Prompt: Find the word "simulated" in the records below. List each line containing it.

Provided data:
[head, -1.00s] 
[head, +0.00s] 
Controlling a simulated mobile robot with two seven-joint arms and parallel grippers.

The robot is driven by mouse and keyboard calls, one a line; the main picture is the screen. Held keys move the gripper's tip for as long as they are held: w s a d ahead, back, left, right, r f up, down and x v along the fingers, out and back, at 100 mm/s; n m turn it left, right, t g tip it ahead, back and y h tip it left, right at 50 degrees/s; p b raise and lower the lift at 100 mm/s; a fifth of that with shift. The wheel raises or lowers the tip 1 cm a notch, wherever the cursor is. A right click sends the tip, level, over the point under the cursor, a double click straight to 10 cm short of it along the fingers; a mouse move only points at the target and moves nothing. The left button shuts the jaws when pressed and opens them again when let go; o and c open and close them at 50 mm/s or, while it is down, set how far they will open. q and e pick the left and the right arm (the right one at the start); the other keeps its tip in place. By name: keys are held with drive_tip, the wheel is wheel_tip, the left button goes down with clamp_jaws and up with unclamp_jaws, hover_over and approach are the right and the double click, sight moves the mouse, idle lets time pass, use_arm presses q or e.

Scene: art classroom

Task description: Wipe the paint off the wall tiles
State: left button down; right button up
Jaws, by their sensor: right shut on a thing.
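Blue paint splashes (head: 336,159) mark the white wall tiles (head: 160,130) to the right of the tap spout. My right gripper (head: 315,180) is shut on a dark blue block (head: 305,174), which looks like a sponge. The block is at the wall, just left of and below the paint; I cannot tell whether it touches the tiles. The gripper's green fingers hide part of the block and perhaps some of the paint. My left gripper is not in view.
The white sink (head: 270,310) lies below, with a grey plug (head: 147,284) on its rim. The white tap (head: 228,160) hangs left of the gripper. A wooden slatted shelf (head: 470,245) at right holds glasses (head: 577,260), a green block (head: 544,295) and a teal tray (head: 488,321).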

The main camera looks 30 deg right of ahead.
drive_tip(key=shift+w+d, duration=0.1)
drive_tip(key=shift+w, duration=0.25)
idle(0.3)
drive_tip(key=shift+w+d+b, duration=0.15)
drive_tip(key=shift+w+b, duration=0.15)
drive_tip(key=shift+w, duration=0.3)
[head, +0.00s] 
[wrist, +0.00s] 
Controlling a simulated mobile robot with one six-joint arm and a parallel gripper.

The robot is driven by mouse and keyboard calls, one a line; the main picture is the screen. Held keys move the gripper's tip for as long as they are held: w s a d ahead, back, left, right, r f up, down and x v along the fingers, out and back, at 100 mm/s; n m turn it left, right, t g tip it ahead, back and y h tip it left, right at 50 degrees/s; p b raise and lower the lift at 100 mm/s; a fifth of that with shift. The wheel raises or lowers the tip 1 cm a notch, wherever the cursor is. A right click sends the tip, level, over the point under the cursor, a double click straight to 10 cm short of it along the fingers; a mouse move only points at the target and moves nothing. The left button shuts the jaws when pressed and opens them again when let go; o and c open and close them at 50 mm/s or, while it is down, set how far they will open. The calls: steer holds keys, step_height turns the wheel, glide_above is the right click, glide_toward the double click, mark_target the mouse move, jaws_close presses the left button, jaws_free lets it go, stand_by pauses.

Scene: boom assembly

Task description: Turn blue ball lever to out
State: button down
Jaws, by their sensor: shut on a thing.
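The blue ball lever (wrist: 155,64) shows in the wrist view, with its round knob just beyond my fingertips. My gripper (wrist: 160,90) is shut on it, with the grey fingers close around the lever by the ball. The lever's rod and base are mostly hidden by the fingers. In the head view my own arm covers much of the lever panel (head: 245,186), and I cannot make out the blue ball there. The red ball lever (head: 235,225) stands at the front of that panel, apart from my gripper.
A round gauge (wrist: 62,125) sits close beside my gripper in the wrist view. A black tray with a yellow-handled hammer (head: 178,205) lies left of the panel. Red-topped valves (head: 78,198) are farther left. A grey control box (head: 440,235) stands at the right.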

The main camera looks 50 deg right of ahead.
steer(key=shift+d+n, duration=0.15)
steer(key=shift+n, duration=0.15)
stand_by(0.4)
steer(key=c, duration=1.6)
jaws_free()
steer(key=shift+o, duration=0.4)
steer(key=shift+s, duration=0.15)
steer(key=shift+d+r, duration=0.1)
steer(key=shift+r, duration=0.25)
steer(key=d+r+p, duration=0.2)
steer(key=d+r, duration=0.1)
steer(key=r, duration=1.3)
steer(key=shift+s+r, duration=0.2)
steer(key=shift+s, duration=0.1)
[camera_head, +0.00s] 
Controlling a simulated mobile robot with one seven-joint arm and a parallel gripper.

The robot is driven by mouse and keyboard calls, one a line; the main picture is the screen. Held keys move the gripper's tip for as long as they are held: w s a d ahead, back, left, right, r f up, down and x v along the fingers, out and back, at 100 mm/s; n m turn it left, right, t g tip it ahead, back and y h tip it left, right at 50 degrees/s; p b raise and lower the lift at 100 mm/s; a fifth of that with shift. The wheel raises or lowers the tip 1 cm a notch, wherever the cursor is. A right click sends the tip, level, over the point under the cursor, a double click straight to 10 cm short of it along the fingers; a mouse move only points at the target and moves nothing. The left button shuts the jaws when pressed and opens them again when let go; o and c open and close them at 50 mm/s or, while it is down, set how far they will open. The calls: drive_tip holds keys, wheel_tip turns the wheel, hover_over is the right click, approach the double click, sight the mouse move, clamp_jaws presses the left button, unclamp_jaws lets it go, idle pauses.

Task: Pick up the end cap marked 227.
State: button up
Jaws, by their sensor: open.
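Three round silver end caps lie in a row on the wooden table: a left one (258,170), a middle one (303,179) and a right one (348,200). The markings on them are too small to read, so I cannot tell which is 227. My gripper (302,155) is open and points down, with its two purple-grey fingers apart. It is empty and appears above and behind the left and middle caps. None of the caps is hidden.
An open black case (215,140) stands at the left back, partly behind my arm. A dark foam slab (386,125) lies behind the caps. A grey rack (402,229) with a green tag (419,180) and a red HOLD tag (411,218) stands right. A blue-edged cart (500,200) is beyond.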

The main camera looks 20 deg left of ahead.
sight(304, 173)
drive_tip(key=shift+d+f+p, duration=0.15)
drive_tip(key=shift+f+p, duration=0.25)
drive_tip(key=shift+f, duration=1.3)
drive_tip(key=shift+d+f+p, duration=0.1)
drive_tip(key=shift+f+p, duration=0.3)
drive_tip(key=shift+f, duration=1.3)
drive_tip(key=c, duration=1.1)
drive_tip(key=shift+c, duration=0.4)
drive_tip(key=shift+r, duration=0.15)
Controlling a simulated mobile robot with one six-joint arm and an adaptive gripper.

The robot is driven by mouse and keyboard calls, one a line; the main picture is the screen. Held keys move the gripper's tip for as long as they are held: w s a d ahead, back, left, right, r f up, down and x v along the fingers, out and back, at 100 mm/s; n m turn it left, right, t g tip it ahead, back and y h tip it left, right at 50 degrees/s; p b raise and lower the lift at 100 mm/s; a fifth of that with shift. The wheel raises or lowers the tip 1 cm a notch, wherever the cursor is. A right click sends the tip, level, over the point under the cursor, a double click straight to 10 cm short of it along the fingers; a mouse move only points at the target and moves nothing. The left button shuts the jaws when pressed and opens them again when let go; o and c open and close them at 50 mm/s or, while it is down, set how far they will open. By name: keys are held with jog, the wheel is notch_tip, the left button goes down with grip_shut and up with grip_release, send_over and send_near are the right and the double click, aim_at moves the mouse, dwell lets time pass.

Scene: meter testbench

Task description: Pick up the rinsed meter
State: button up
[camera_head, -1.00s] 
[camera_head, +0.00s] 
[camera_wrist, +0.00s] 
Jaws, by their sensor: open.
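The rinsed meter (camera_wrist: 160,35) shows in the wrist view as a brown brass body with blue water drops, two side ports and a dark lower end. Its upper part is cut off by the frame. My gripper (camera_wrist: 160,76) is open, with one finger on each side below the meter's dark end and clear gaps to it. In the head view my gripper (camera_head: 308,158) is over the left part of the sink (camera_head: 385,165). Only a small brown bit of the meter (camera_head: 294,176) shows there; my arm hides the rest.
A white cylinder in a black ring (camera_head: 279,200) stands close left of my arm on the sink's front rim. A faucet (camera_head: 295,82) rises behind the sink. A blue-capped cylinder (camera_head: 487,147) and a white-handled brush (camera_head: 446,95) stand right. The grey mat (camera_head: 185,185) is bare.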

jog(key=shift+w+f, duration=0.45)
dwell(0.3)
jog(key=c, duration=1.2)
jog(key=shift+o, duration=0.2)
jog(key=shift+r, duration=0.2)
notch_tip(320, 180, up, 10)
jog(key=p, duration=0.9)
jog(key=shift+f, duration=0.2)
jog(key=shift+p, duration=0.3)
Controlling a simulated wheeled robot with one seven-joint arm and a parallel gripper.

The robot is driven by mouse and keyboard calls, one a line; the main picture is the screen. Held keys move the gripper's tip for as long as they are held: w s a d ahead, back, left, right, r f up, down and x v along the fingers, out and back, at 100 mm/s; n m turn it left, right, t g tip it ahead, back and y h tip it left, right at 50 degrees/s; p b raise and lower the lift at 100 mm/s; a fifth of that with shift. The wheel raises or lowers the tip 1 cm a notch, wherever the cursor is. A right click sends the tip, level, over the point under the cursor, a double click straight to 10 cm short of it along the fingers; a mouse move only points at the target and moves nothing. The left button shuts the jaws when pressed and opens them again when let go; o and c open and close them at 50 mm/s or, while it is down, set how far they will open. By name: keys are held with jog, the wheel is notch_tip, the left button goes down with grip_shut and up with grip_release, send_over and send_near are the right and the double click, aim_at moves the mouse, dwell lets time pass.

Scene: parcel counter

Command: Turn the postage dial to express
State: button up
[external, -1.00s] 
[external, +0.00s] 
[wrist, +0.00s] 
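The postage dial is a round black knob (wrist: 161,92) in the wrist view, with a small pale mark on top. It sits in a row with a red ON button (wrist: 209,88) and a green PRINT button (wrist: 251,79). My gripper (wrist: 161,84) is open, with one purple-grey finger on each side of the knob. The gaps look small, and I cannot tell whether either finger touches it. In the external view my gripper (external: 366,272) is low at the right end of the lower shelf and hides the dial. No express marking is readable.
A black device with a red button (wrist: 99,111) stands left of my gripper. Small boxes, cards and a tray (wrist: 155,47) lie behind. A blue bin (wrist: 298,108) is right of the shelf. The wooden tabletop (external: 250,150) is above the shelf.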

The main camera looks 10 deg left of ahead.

Exercise output:
Controlling a simulated mobile robot with two seven-joint arms and parallel grippers.
Controlling a simulated mobile robot with one six-joint arm and a parallel gripper.
Controlling a simulated mobile robot with one seven-joint arm and a parallel gripper.
Controlling a simulated mobile robot with one six-joint arm and an adaptive gripper.
Controlling a simulated wheeled robot with one seven-joint arm and a parallel gripper.

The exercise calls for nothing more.